Militairement le groupe insurgé évolue et apprend au contact de son ennemi. La traque acharnée du gouvernement de Bogota à l’encontre d’Alfonso Cano n’a pour le moment pas réussi à aboutir sur la capture ou la mort du premier dirigeant. Celui-ci s’est exprimé publiquement lors d’une vidéo émise lors de la rencontre nationale pour la paix organisé par les masses paysannes à Barrancabermeja (Magdalena Medio) le dimanche 14 août 2011 (8). Cano y aborde la disposition des FARC à entamer une série de négociations afin de déboucher sur une solution politique du conflit. « Un acte de désespoir » de la guérilla ont déclaré certains, convaincus que celle-ci tente de se rapprocher du président Santos afin d’obtenir une trêve (9). Il est indéniable que le groupe insurgé a subi, depuis la présidence d’Alvaro Uribe, d’importants revers et que celui-ci a su les repousser hors des grands centres urbains. Mais les FARC sont loin d’être anéanties. Incapables, dans l’état actuel des choses, de prendre le pouvoir par les armes, tout comme quasiment impossible d’être vaincues militairement par Bogota à court terme, les insurgés savent que le conflit ne peut être résolu qu’autour d’une table de négociation (10). Selon Leon Valencia, membre de la Corporation Nuevo Arco Iris (observatoire du conflit) les cercles militaristes et le président Santos sont arrivés aux mêmes conclusions (11) ; encore faut-il que ces derniers acceptent de discuter avec les dirigeants de la guérilla sans pour autant exiger pour condition première que ceux-ci reconnaissent leur défaite militaire. Ce qu’ils ne feront pas.
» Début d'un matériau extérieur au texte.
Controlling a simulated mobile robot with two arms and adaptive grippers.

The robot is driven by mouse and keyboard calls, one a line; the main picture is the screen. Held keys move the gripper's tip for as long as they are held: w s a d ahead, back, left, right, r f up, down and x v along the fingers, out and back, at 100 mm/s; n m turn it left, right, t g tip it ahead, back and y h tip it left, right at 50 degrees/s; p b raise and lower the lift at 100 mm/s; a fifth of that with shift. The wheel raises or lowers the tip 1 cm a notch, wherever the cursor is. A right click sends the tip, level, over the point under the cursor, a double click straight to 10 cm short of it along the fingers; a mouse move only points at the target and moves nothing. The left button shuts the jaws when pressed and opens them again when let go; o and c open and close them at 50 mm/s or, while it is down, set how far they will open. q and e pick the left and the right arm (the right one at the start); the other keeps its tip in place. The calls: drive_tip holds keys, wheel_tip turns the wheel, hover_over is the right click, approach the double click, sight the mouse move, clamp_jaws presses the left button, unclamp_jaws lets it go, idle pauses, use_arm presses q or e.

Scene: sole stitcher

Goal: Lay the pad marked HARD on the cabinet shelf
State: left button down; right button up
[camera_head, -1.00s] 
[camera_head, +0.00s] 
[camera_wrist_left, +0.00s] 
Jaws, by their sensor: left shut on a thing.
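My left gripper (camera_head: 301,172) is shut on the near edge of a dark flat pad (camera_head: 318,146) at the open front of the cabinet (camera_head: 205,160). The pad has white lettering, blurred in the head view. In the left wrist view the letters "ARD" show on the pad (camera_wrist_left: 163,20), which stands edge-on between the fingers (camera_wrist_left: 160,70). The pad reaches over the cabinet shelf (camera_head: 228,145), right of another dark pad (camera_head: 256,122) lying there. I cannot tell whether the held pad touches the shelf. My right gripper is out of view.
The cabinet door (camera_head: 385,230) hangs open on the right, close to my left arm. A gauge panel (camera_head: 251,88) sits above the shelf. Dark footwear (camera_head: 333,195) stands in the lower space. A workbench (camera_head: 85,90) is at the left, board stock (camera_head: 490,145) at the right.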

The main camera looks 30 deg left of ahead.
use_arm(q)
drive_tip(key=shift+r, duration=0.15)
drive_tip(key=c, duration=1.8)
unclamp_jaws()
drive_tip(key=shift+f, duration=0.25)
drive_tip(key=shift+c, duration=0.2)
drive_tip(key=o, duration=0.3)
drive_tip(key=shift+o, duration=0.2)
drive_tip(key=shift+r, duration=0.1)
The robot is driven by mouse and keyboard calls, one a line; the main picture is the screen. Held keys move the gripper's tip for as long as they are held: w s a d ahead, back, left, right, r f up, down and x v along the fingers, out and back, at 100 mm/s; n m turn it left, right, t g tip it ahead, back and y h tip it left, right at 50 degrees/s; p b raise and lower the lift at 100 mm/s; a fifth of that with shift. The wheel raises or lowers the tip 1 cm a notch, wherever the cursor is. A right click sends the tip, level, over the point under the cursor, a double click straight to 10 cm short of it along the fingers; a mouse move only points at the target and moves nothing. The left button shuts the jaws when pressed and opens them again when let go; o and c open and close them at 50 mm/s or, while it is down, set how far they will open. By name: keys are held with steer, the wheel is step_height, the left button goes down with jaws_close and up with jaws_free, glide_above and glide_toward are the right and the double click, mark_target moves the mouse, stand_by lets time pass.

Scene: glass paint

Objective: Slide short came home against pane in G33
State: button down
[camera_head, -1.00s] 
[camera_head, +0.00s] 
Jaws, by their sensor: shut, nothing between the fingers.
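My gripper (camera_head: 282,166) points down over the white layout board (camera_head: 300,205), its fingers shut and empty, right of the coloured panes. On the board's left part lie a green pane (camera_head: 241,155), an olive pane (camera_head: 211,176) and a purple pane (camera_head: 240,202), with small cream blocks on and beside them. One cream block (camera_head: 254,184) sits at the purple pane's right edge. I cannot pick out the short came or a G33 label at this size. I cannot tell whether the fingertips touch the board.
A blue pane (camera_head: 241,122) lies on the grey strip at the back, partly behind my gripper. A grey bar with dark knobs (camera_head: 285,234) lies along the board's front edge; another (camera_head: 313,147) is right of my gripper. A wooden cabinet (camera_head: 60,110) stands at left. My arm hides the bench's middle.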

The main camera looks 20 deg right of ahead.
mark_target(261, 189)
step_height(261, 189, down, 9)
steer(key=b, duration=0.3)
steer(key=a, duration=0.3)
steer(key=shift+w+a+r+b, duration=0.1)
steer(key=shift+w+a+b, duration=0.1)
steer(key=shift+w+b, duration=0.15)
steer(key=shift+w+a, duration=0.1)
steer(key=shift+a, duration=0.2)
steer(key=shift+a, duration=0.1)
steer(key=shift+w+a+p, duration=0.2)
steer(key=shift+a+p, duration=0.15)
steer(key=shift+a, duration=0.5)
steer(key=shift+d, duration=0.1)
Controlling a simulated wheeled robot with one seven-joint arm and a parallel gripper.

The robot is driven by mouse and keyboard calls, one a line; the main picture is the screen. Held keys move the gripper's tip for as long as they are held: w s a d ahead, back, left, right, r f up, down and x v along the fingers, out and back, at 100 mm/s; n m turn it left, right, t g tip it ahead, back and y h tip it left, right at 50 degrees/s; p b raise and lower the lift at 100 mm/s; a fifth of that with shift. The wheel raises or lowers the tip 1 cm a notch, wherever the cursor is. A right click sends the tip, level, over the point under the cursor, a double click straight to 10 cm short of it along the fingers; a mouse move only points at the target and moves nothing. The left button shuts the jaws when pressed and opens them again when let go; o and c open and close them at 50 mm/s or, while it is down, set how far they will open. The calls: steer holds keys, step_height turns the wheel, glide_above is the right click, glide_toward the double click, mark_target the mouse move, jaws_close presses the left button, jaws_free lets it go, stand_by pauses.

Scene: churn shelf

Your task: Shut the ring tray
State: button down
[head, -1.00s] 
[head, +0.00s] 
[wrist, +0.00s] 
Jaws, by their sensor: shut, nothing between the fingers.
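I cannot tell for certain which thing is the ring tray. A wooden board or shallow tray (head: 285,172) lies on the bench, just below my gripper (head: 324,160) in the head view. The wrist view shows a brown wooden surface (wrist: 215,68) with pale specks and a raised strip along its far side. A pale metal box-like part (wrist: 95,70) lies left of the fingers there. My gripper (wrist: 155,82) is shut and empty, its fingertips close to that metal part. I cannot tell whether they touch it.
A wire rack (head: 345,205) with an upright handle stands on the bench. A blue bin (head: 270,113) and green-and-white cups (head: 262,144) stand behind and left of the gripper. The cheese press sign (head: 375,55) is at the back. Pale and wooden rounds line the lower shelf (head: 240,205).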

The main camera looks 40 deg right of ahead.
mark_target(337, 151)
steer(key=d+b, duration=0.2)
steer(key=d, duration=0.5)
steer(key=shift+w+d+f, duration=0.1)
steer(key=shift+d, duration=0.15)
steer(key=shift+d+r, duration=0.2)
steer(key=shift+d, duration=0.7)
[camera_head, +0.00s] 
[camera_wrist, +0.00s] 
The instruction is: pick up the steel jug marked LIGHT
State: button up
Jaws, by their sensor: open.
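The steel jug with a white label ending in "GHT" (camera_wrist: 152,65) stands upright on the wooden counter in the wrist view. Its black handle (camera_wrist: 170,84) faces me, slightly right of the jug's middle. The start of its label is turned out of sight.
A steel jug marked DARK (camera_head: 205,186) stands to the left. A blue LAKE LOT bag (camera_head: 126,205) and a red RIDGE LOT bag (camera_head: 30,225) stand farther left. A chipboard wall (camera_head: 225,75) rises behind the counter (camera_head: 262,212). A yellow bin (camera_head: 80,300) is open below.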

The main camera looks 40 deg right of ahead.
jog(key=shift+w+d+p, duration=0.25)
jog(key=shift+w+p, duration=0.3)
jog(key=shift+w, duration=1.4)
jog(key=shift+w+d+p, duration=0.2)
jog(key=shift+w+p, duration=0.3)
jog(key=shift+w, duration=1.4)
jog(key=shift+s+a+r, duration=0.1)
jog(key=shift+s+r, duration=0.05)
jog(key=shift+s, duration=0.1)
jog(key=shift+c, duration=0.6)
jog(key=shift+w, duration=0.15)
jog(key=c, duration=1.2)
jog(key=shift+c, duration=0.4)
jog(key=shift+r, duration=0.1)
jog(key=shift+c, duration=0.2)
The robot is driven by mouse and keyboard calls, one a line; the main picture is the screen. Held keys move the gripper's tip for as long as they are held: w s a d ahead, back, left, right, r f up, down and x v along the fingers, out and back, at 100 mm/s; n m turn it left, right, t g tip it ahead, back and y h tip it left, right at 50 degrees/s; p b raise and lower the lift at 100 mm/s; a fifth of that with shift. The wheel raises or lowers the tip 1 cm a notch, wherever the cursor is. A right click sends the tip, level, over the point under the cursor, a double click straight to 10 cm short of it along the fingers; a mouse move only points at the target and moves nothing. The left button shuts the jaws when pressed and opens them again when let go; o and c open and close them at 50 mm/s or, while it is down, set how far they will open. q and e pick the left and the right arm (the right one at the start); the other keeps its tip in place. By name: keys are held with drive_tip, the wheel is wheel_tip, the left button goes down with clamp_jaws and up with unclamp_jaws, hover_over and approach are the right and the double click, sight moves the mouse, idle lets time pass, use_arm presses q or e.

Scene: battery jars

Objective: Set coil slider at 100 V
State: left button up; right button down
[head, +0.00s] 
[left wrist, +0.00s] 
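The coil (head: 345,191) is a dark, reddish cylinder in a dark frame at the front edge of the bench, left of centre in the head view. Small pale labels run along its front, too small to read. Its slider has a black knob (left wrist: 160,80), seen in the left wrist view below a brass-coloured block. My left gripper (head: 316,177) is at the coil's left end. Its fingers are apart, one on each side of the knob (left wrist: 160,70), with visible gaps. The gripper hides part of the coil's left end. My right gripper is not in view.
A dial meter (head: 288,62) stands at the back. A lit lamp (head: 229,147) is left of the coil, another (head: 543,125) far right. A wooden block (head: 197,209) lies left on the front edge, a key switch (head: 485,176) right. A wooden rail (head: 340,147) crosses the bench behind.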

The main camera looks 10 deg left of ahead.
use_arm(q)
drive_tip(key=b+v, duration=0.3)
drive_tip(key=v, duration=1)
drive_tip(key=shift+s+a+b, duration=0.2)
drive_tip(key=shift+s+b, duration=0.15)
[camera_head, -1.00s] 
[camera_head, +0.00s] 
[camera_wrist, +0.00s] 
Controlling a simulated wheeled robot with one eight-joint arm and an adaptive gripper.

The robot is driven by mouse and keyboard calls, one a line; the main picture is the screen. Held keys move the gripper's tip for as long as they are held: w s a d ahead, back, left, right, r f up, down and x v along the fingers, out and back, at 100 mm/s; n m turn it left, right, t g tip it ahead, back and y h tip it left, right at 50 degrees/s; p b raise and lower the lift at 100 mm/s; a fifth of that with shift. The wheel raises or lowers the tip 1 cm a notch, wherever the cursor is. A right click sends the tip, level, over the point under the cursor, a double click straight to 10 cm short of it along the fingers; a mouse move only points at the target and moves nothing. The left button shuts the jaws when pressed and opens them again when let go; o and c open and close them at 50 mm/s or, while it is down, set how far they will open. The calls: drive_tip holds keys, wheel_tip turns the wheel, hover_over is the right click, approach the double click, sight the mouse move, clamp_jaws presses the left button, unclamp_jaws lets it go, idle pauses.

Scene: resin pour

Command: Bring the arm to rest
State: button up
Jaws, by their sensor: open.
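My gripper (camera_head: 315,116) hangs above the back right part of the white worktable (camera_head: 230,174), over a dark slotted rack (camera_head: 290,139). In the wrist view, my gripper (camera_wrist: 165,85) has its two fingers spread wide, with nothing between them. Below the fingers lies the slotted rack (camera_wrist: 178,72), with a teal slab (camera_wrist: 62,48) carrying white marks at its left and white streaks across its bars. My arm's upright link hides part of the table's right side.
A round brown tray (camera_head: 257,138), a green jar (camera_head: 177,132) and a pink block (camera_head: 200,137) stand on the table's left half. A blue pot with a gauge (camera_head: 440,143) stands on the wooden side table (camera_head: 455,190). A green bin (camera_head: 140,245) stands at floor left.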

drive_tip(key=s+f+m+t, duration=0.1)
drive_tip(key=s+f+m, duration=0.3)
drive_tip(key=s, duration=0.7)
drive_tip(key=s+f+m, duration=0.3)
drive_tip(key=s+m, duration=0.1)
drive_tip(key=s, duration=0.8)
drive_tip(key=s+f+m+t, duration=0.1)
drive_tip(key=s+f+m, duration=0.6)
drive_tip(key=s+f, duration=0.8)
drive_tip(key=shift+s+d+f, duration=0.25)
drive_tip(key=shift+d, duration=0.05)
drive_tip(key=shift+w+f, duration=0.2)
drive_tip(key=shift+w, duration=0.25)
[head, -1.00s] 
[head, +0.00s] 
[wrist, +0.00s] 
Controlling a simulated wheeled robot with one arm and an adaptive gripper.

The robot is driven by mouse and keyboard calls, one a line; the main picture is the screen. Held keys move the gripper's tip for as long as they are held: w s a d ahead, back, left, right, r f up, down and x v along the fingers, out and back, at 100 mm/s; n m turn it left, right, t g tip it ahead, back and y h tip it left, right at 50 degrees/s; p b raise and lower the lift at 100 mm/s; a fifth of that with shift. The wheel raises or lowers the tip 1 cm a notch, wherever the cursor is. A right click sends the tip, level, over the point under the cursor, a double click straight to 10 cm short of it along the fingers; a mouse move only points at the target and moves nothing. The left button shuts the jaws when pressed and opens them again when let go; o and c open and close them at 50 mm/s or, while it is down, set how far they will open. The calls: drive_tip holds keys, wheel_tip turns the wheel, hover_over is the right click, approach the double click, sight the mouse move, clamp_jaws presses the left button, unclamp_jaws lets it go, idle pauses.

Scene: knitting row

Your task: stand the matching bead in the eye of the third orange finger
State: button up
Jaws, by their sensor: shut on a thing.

En attendant les FARC restent actifs, et possèdent suffisamment de moyens et de ressources pour survivre encore longtemps.
Quant à Tanja, « elle est vivante » affirme le journaliste Jorge Enrique Botero, « des sources sûres me l’ont confirmé » (12). Elle se trouve donc certainement là bas, quelque part dans les montagnes colombiennes, ayant échappé une nouvelle fois à une mort certaine. Combien de temps encore saura-t-elle faire un pied de nez à la grande faucheuse ?
« Pourrait-on dire que ce qui résume Tanja c’est vaincre ou mourir ?
- Définitivement, je mourrai ici dans cette jungle ou on me verra a Bogota en première ligne » (13).